Your task:
Open with the line that has "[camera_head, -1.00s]"; close with the line that has "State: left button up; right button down". Retype those lines exactly, images excluded.

[Dataset items]
◆ ◆ ◆
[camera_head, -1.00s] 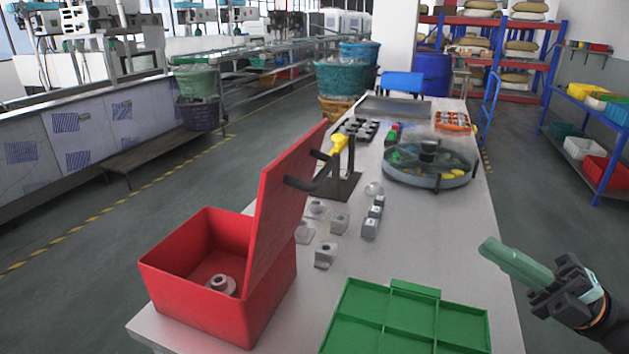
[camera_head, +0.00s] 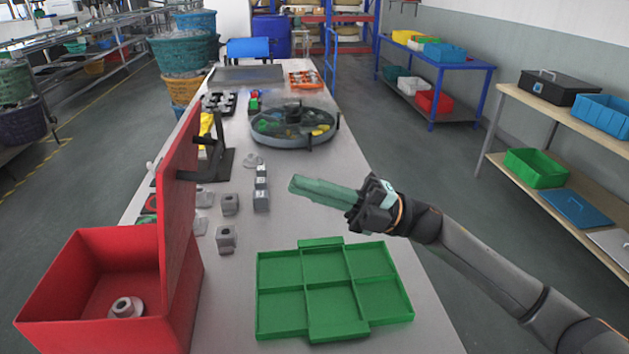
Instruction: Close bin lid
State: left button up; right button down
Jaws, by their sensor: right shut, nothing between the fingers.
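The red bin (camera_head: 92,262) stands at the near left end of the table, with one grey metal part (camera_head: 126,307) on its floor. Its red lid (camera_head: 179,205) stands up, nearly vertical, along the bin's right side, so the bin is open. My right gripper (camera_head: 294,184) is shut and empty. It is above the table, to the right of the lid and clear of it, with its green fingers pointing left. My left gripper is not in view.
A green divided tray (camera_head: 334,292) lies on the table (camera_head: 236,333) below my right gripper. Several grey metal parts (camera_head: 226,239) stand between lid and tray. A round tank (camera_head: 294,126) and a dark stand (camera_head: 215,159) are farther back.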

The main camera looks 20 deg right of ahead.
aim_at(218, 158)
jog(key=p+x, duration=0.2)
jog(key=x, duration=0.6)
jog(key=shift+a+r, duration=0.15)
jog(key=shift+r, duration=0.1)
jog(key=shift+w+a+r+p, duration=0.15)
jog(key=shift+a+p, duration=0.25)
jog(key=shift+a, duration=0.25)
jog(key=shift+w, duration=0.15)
◆ ◆ ◆
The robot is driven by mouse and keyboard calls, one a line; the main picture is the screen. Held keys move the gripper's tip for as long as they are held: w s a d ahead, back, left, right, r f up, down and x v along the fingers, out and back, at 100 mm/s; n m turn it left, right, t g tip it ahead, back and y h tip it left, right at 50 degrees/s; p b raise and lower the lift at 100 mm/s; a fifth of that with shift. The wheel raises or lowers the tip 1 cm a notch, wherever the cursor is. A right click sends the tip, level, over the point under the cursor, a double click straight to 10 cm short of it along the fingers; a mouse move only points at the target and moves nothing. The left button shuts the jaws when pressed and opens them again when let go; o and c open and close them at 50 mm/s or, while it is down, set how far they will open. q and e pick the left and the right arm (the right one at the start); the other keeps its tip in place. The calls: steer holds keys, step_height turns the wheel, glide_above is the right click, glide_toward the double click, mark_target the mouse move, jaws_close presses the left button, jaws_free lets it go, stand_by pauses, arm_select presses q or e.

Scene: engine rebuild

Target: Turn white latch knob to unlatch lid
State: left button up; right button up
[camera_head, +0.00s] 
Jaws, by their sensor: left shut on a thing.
◆ ◆ ◆
Answer:
[camera_head, -1.00s] 
[camera_head, +0.00s] 
Instruction: Close bin lid
State: left button up; right button down

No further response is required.